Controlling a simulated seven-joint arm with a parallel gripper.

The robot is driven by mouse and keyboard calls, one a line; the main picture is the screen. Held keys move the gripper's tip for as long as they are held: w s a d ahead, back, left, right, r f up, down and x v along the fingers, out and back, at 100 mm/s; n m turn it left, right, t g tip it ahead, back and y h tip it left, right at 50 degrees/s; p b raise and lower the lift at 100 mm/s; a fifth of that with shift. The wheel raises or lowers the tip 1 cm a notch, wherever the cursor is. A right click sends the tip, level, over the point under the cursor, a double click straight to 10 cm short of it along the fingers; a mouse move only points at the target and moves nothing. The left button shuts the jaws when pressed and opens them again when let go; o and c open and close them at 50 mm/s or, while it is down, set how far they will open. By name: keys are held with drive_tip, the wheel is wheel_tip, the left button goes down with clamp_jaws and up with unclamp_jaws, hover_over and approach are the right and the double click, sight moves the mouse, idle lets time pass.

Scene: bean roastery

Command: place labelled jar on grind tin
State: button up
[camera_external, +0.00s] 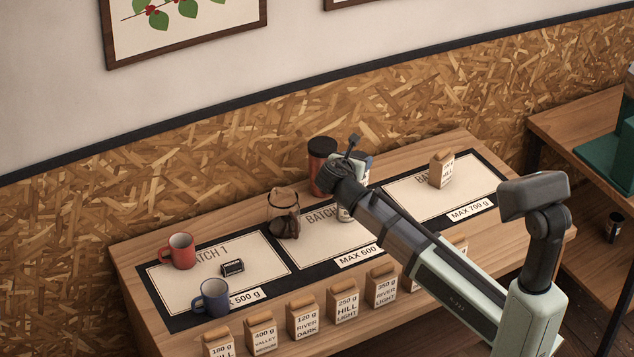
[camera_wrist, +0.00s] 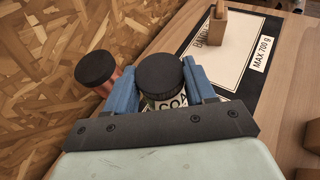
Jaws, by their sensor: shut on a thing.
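The labelled jar (camera_wrist: 166,82) has a round black lid and a white label with dark letters, partly covered. In the wrist view my gripper (camera_wrist: 163,88) is shut around it, one blue finger on each side. A red cylinder with a black lid (camera_wrist: 98,72), perhaps the grind tin, stands to the left of the jar, apart from it. My arm also hides most of the gripper there.
A paper bag (camera_external: 441,170) stands on the right mat section. A glass vessel with a dark base (camera_external: 284,213) is left of my wrist. A red mug (camera_external: 178,251), a blue mug (camera_external: 212,297) and a small black object (camera_external: 232,267) are on the left section. Several bags line the front edge.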

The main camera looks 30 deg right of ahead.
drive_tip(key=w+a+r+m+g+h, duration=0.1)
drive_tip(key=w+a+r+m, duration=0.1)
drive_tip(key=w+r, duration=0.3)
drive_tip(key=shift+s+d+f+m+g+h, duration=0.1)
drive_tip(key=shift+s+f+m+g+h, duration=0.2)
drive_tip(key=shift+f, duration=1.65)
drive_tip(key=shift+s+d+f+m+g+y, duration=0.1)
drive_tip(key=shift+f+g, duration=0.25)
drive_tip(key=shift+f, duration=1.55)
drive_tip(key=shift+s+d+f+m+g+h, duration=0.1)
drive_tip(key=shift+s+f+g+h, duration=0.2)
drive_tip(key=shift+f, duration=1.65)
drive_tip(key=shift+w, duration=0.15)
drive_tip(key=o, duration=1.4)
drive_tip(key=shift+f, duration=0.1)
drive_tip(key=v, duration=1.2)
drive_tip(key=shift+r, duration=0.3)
+ + + + + + +
[SHORT TASK]
Omit all pictures and repeat exactly the lines from the one containing "State: button up" through the one containing "[camera_wrist, +0.00s]", ends included, with nothing added.

[THE COMPLETED TASK]
State: button up
[camera_external, +0.00s] 
[camera_wrist, +0.00s] 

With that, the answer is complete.